Intrinsic n-type versus p-type doping asymmetry and the defect physics of ZnO -: art. no. 075205

ZnO typifies a class of materials that can be doped via native defects in only one way: either n type or p type. We explain this asymmetry in ZnO via a study of its intrinsic defect physics, including Zn-O, Zn-i, V-O, O-i, and V-Zn and n-type impurity dopants, Al and F. We find that ZnO is n type at Zn-rich conditions.
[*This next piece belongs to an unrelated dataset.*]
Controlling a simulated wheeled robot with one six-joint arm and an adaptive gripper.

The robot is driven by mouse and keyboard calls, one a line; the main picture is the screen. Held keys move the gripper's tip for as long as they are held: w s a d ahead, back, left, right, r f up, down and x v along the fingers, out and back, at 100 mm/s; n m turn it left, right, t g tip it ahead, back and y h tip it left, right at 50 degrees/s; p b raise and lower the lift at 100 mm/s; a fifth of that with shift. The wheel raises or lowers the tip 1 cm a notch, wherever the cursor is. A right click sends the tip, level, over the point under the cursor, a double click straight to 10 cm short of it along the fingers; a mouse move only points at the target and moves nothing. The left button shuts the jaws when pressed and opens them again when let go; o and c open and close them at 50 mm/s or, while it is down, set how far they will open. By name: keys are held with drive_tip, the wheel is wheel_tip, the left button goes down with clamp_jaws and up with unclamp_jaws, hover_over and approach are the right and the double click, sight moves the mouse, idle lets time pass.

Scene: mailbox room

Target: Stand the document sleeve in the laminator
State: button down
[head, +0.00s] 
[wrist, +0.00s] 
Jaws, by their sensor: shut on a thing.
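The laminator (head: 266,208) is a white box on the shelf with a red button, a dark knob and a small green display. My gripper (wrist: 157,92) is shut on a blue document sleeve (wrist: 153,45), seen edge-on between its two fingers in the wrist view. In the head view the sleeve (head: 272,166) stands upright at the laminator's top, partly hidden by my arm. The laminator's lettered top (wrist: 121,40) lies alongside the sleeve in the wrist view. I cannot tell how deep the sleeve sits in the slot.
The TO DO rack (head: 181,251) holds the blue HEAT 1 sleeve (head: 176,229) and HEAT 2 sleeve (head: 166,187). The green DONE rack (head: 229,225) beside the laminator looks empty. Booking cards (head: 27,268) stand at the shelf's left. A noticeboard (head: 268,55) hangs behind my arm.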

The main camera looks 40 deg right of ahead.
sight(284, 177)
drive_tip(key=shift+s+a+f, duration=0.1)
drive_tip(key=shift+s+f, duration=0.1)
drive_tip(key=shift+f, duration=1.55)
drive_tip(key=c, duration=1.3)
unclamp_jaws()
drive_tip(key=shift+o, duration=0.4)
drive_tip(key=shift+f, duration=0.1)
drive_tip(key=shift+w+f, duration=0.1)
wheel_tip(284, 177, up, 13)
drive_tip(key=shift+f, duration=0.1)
This is because (i) the Zn interstitial, Zn-i, is a shallow, donor, supplying electrons; (ii) its formation enthalpy is low for both Zn-rich and O-rich conditions, so this defect is abundant; and (iii) the native defects that could compensate the n-type doping effect of Zn-i (interstitial O, O-i, and Zn vacancy, V-Zn), have high formation enthalpies for Zn-rich conditions, so these electron killers are not abundant. We find that ZnO cannot be doped p type via native defects (O-i, V-Zn) despite the fact that they are shallow (i.e., supplying holes at room temperature). This is because at both Zn-rich and O-rich conditions, the defects that could compensate p-type doping (V-O, Zn-i, Zn-O) have low formation enthalpies so these hole killers form readily. Furthermore, we identify electron-hole radiative recombination at the V-O center as the source of the green luminescence. In contrast, a large structural relaxation of the same center upon double hole capture leads to slow electron-hole recombination (either radiative or nonradiative) responsible for the slow decay of photoconductivity.